Directive: Without the pictures, write out all the lines below exactly as they appear.

---- Given material

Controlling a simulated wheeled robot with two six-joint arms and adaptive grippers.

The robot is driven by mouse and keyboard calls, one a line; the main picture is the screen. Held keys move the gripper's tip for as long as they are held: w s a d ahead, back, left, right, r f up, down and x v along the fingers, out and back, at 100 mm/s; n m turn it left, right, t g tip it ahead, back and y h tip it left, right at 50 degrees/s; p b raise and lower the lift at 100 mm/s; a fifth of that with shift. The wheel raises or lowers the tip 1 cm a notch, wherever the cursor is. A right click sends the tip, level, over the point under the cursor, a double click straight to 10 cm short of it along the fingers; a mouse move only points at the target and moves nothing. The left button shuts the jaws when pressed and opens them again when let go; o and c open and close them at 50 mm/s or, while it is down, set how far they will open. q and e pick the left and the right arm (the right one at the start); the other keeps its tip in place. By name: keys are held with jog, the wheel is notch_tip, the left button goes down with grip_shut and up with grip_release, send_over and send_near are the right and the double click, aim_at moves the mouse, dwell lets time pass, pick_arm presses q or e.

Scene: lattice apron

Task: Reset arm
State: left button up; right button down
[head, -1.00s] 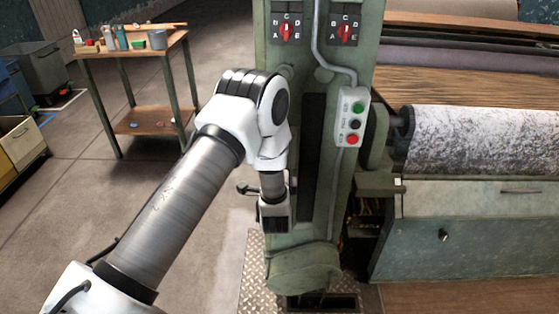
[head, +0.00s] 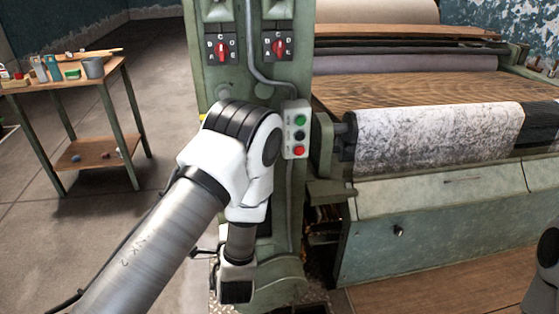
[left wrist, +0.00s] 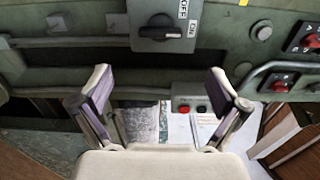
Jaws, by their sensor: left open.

--------

Result of the exercise:
Controlling a simulated wheeled robot with two six-joint arms and adaptive grippers.

The robot is driven by mouse and keyboard calls, one a line; the main picture is the screen. Held keys move the gripper's tip for as long as they are held: w s a d ahead, back, left, right, r f up, down and x v along the fingers, out and back, at 100 mm/s; n m turn it left, right, t g tip it ahead, back and y h tip it left, right at 50 degrees/s; p b raise and lower the lift at 100 mm/s; a fifth of that with shift. The wheel raises or lowers the tip 1 cm a notch, wherever the cursor is. A right click sends the tip, level, over the point under the cursor, a double click straight to 10 cm short of it along the fingers; a mouse move only points at the target and moves nothing. The left button shuts the jaws when pressed and opens them again when let go; o and c open and close them at 50 mm/s or, while it is down, set how far they will open. q and e pick the left and the right arm (the right one at the start); the other keeps its tip in place. By name: keys are held with jog, the wheel is notch_tip, the left button goes down with grip_shut and up with grip_release, send_over and send_near are the right and the double click, aim_at moves the mouse, dwell lets time pass, pick_arm presses q or e.

Scene: lattice apron

Task: Reset arm
State: left button up; right button down
[head, -1.00s] 
[head, +0.00s] 
[left wrist, +0.00s] 
Jaws, by their sensor: left open.

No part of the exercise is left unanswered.